Stored items:
____

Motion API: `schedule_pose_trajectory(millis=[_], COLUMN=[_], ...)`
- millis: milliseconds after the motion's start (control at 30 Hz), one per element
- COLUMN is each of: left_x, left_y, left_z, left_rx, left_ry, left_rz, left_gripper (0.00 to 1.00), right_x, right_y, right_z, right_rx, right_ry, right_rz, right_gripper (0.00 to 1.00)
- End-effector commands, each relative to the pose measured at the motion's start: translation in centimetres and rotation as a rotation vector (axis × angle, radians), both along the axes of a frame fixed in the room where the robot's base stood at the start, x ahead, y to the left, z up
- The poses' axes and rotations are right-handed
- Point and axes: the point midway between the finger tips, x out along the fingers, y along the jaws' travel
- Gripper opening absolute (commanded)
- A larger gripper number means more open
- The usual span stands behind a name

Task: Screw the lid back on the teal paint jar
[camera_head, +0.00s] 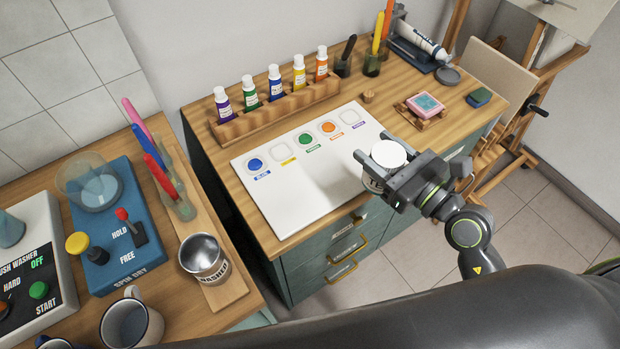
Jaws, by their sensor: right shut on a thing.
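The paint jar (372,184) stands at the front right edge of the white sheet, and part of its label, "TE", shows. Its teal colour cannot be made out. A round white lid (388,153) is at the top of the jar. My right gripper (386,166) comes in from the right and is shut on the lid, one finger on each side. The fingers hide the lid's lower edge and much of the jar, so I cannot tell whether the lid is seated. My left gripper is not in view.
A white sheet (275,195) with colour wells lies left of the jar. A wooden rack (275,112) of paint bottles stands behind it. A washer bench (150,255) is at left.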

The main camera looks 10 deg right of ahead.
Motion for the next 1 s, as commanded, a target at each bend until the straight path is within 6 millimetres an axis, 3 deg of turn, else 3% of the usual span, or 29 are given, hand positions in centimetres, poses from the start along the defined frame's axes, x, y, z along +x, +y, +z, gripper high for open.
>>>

____

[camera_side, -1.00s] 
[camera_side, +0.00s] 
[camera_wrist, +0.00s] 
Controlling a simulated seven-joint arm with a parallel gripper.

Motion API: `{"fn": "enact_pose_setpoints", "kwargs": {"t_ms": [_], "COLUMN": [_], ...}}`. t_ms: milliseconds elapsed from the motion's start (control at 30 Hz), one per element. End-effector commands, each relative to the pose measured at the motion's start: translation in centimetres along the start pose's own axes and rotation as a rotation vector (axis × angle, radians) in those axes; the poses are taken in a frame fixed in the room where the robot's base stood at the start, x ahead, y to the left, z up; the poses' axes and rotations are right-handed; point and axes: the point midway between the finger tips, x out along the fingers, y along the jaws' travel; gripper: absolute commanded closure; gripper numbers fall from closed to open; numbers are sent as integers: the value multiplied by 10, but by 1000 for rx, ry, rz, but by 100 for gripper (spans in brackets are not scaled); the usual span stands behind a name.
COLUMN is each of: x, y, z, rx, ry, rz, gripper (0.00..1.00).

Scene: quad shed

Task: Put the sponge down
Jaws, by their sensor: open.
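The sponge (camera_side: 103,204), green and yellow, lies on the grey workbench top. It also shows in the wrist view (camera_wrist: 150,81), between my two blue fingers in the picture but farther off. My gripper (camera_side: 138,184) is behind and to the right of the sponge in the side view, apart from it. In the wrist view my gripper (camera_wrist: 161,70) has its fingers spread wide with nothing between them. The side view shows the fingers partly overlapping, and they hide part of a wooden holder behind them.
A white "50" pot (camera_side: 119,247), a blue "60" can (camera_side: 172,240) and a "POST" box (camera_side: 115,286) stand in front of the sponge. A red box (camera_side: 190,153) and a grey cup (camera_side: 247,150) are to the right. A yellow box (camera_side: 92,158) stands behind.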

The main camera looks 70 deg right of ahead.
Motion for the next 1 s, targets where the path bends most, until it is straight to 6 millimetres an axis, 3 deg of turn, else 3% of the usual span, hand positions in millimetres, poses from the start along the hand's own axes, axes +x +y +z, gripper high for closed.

____

Objective: Do not copy any pictures. Retype exactly the stretch from the line with "- Gripper opening absolute (commanded)" through the line with "[camera_head, +0.00s]".

Answer to this task:
- Gripper opening absolute (commanded)
- A larger gripper number means more open
- The usual span stands behind a name

Task: Screw the lid back on the teal paint jar
[camera_head, +0.00s] 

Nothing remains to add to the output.